By Rafia A.
“So, where are you from?”
That is the question we TCKs continuously face problems answering. That is also the question I was recently asked by a freshman while showing him around our university. For the first time in my life upon being asked this question, I paused for three eternal seconds and proceeded to lie and say, “Oh, I’m just from here.”
I’m a TCK of Indian origin who has spent majority of her life living outside of India. I lived here for a short period during fifth and sixth grade, and later returned back two years ago to start college.

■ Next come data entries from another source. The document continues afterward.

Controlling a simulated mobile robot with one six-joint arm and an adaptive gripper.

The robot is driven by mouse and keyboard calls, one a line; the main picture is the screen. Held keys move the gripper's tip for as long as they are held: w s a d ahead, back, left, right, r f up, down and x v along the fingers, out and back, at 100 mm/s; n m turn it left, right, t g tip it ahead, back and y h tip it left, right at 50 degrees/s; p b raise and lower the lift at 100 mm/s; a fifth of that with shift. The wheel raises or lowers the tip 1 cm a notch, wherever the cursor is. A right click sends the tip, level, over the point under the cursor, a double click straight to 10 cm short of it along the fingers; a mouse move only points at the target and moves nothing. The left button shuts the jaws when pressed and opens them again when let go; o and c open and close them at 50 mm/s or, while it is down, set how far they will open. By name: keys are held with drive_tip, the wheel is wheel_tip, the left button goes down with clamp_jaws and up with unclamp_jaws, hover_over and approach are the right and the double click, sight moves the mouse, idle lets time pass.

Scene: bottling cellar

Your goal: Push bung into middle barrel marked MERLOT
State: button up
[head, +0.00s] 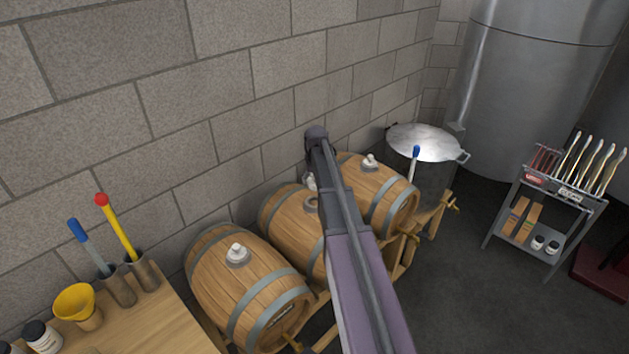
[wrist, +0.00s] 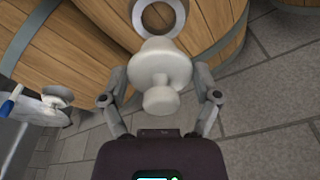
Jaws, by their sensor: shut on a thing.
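The middle barrel (head: 283,217) lies on its side between two others, mostly behind my arm in the head view; no MERLOT marking can be read on it. Its bung hole has a pale grey ring (head: 311,203), which also shows at the top of the wrist view (wrist: 158,3). My gripper (wrist: 161,77) is shut on a white bung (wrist: 160,98), whose wide part points toward the ring. The bung appears apart from the barrel, just short of the ring in the wrist view. In the head view my gripper is largely hidden by my arm.
The left barrel (head: 222,286) and right barrel (head: 392,190) each carry a white bung on top. A steel pot (head: 435,180) stands behind the right one. A wooden bench (head: 150,325) with tools and a yellow funnel (head: 75,303) is at lower left. A block wall runs behind.

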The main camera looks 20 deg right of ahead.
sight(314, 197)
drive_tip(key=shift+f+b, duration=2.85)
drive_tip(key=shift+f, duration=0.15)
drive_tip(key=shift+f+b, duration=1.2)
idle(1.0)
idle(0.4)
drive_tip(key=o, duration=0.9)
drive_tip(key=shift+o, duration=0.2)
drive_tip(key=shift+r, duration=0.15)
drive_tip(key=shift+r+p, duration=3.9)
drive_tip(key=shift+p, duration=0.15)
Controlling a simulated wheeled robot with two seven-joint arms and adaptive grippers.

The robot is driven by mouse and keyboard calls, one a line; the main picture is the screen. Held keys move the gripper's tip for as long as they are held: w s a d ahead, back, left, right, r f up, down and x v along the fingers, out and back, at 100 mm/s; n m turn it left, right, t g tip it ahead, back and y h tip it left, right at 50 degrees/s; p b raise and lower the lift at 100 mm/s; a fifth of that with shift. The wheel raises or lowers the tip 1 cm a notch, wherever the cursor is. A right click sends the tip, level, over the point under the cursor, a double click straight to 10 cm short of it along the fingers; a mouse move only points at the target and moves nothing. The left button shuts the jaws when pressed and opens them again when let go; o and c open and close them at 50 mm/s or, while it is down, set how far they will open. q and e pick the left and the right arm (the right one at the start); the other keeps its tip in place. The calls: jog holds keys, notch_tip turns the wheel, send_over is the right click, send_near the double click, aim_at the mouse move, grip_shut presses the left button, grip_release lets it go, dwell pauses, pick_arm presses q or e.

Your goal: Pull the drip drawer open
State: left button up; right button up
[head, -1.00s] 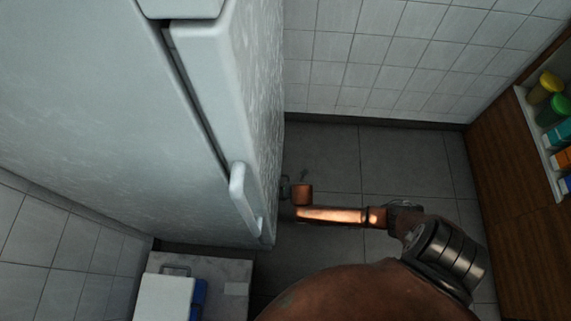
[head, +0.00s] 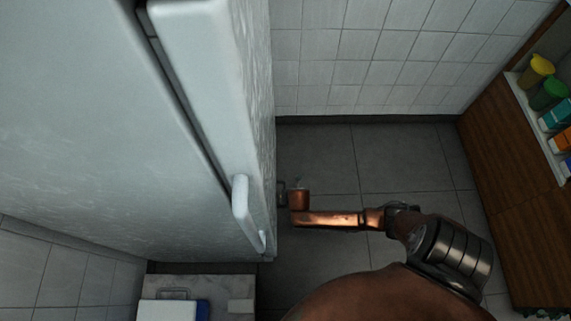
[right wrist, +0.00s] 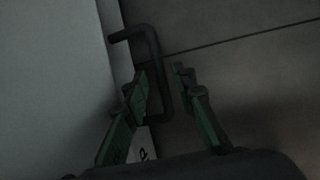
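In the right wrist view, a dark bent handle (right wrist: 158,72) stands out from the pale front of a cabinet, low over the grey floor. My right gripper (right wrist: 163,78) has its two green fingers apart, one on each side of the handle's long bar. A gap shows at the right finger, and I cannot tell whether the left finger touches the bar. In the head view, my copper-coloured right arm reaches down beside the tall white cabinet (head: 110,130); its fingers are too small to make out there. The drawer's edges are not clear. My left gripper is out of view.
A white door handle (head: 242,208) sticks out from the cabinet above. A grey box with a white lid (head: 167,311) stands at the bottom left. A wooden shelf unit (head: 500,170) with coloured containers is at the right. Grey floor (head: 400,160) between is clear.

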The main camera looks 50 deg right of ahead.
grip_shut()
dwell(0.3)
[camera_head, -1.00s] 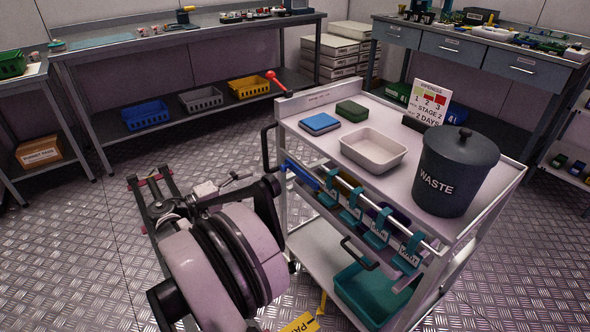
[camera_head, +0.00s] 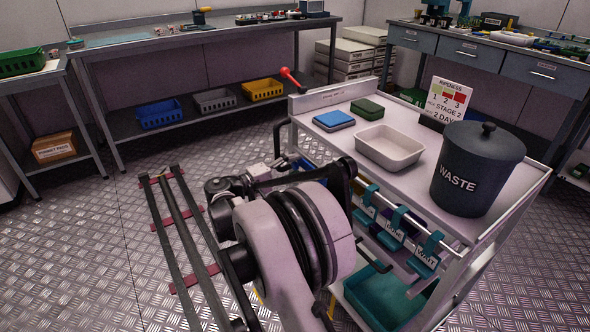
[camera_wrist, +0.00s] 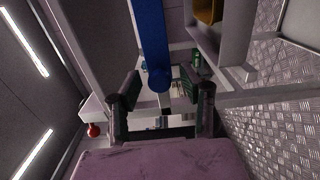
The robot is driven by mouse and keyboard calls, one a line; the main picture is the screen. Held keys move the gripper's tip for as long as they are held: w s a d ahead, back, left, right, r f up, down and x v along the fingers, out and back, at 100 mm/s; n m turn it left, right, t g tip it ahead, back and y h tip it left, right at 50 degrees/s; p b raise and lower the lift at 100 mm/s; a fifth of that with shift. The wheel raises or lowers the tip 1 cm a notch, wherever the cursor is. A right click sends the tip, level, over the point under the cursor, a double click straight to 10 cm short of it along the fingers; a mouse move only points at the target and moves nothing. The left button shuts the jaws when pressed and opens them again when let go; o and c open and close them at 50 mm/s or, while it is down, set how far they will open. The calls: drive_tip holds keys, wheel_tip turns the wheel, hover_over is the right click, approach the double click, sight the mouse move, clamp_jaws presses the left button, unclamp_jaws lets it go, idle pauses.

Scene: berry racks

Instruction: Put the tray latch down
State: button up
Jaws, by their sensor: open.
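A lever with a red ball (camera_head: 287,73) stands up at the back left corner of the white cart (camera_head: 345,135); it may be the tray latch, but no label shows. The red ball also shows at lower left in the wrist view (camera_wrist: 93,130). My gripper (camera_wrist: 165,92) is open, its two dark fingers apart. A blue bar with a rounded end (camera_wrist: 155,45) runs down the picture between or beyond the fingers; I cannot tell whether they touch it. In the head view my arm largely hides the gripper beside the cart's left side.
The cart top holds a blue box (camera_head: 334,120), a green box (camera_head: 367,109), an empty white tray (camera_head: 390,165), a ripeness sign (camera_head: 447,97) and a black waste bin (camera_head: 470,185). Teal holders (camera_head: 394,235) hang along its front rail.

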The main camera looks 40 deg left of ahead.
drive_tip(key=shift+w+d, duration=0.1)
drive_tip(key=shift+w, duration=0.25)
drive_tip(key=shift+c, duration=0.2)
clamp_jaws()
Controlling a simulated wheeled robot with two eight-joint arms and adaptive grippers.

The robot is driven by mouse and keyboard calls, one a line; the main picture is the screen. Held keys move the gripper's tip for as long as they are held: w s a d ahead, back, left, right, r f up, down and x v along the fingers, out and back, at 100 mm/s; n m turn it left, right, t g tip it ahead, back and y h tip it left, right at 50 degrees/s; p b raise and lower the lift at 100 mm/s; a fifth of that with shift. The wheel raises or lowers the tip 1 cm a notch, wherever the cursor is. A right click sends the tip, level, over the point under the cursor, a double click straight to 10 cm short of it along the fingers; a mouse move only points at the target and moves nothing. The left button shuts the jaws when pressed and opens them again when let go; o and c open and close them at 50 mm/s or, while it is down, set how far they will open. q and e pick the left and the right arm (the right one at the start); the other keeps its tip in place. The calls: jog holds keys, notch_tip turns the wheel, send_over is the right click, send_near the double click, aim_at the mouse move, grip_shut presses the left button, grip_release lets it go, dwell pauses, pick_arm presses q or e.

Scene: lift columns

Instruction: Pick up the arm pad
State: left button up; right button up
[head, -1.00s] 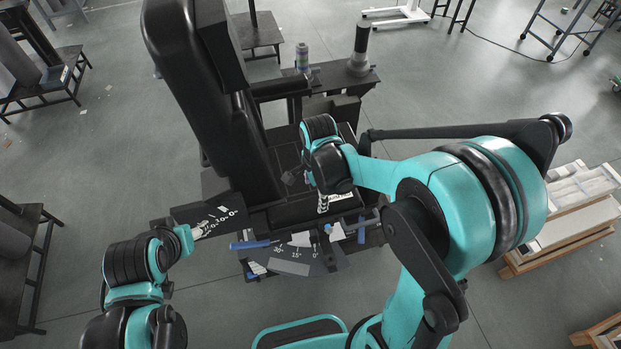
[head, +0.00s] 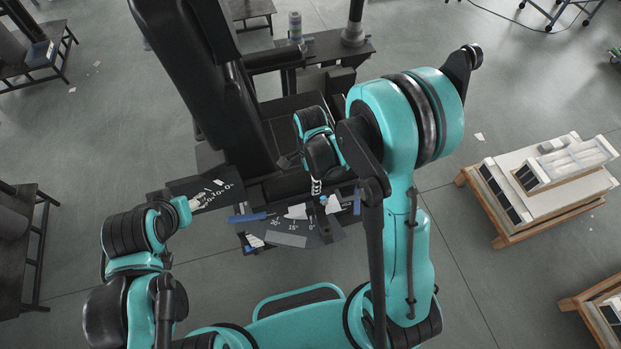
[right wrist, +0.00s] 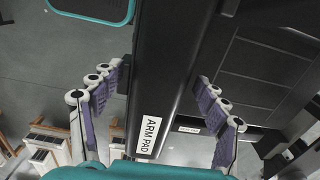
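The arm pad (right wrist: 160,75) is a long black bar with a white "ARM PAD" label in the right wrist view. My right gripper (right wrist: 164,78) is open, with one purple-lined finger on each side of the bar. Small gaps show between the fingers and the bar; I cannot tell how deep the fingers reach. In the head view my right wrist hides most of the pad, and a pale finger of the right gripper (head: 316,187) shows below it. My left gripper (head: 194,203) is at the left, by a dark plate with number marks; its opening is unclear.
A black chair-like machine (head: 205,90) with a tall backrest stands in front of me. A scale plate (head: 285,228) and a blue-handled tool (head: 246,217) are at its near edge. A wooden pallet with white panels (head: 545,180) is at right. Open floor lies between.

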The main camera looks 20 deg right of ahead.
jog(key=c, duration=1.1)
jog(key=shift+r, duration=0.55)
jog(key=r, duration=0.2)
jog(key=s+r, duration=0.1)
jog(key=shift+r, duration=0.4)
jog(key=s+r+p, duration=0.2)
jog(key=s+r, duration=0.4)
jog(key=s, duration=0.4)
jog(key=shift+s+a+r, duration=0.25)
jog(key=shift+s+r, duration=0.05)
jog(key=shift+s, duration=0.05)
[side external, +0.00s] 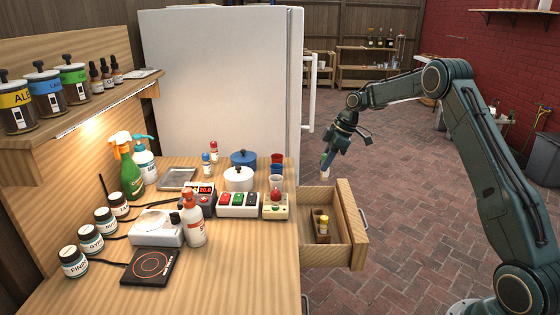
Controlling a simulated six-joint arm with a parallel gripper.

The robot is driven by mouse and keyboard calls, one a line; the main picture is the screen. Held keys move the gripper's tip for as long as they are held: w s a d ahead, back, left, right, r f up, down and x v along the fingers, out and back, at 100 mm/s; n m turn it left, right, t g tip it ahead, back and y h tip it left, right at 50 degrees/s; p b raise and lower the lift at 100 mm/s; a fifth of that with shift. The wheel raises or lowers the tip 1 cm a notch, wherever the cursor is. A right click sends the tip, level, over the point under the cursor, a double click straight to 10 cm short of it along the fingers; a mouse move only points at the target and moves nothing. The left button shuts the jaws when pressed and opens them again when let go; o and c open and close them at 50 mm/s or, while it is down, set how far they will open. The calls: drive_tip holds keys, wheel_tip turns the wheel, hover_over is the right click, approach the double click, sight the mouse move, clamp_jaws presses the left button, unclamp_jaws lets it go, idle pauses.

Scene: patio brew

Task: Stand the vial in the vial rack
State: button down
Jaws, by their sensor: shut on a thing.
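My gripper (328,158) is in the side view above the back of the open drawer, pointing down. It is shut on the vial (325,173), whose pale lower end shows below the fingers; the rest is mostly hidden. A small brown wooden rack (321,239), which looks like the vial rack, stands inside the open drawer (352,225). A yellow-capped vial (322,221) stands in this rack. The held vial is above the rack and apart from it.
The counter left of the drawer holds a white pot (239,179), a blue pot (244,158), a switch box (238,204), a spray bottle (131,170) and several jars. Two capped vials (206,164) stand near a metal tray (178,179). A white fridge (220,80) rises behind.

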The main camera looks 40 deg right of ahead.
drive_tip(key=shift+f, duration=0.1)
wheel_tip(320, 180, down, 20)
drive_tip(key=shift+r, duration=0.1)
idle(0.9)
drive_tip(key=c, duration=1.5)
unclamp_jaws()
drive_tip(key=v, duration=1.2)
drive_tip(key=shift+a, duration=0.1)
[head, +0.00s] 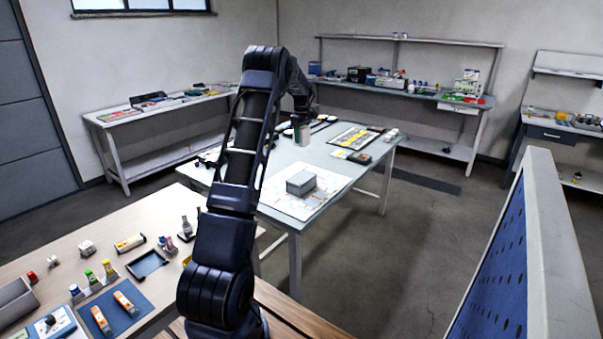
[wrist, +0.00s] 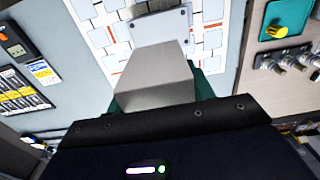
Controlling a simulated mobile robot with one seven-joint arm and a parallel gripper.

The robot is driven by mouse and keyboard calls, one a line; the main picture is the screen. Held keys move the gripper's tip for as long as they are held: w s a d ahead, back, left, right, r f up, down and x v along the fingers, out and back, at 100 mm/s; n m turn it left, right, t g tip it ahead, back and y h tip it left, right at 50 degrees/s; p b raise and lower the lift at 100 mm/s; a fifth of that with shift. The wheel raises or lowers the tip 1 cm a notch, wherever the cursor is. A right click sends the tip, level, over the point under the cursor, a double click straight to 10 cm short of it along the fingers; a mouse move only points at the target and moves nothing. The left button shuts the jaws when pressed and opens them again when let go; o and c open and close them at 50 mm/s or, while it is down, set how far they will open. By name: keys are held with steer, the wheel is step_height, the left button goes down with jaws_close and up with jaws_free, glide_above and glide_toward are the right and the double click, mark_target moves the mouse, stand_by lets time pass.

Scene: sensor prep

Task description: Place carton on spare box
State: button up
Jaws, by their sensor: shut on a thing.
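The carton (wrist: 155,75), a plain grey-beige block, is held in my gripper in the wrist view. In the head view, my gripper (head: 301,124) hangs over the middle table, shut on the carton, which shows only as a small pale shape. The spare box (head: 301,182) looks like a grey lidded box on a white printed sheet on the same table. It also shows in the wrist view (wrist: 160,23), past the carton, partly covered by it. The carton is apart from the spare box, farther back in the head view. My fingertips are mostly hidden.
The white printed sheet (head: 325,187) has bare room around the spare box. A yellow-and-black panel (head: 356,138) and small devices lie farther back on the table. A wooden bench (head: 150,215) with bottles and small parts is at front left. A blue pegboard (head: 500,270) stands at right.

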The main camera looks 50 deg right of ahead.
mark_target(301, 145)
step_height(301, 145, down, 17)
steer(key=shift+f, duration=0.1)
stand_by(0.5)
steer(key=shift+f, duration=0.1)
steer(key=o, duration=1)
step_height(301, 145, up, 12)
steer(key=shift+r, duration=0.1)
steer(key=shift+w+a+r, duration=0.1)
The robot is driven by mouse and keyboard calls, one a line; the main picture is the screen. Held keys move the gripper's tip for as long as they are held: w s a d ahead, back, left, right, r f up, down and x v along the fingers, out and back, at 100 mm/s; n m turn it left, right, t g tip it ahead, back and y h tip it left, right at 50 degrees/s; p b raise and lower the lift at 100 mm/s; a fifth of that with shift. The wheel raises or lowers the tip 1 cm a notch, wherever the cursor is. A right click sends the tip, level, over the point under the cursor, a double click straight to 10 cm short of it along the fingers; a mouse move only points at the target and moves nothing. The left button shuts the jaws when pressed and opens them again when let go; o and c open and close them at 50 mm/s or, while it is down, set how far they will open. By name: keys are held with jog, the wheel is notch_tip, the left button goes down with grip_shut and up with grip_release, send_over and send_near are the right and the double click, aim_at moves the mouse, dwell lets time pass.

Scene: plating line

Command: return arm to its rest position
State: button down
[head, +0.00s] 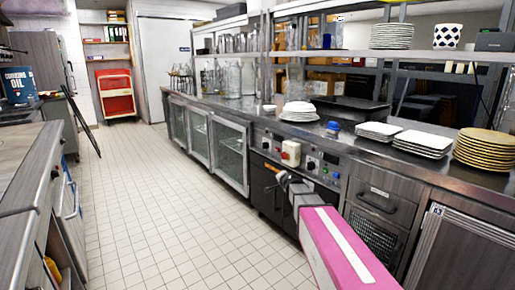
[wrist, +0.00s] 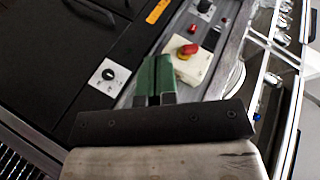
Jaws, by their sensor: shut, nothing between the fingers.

Today, at 20 years of age, I am an Indian who does not feel a sense of belonging to her country and struggles to call it her home.
To me the concept of having to identify with a place and to call it my home was never an issue that boggled me. It was simple – the place where I was currently residing was home. Therefore, home was always a physical entity in which I was omnipresent. Well, all until now.
Recently, I found out that in a few months my parents and my little sister will be moving to a new city. Unlike past times, this time I will not be embarking with them on their expedition to unravel our family’s new destination. Instead I’ll be staying in Delhi, accompanied by extended family members and friends yet feeling all alone, while my parents will be alone in a foreign land, but accompanied by each other. Is it weird for me to think I won’t hesitate to call that new city my home as opposed to Delhi? That I’ll always connect with the foreign more than I ever will with the familiar?
But what does this all mean? Having spent some time pondering on why I struggled to answer the freshman’s question on where I was from made me realised a few things. This struggle was because of my newfound complexity of “home” which contradicts majority of my previous beliefs. What I can decipher and establish from my influx of emotions and thoughts is that home is not a physical entity nor is it static. Home is an abstract place in the hearts of my loved ones – wherever they go, my sanctuary will follow.
So to the freshman who asked me where I’m from, and others who will follow – I am a third culture kid of Indian origin who has grown up in five other countries, aside from India. I do not have one home instead I have many homes that reside in every corner of the world, depending my loved ones presently are.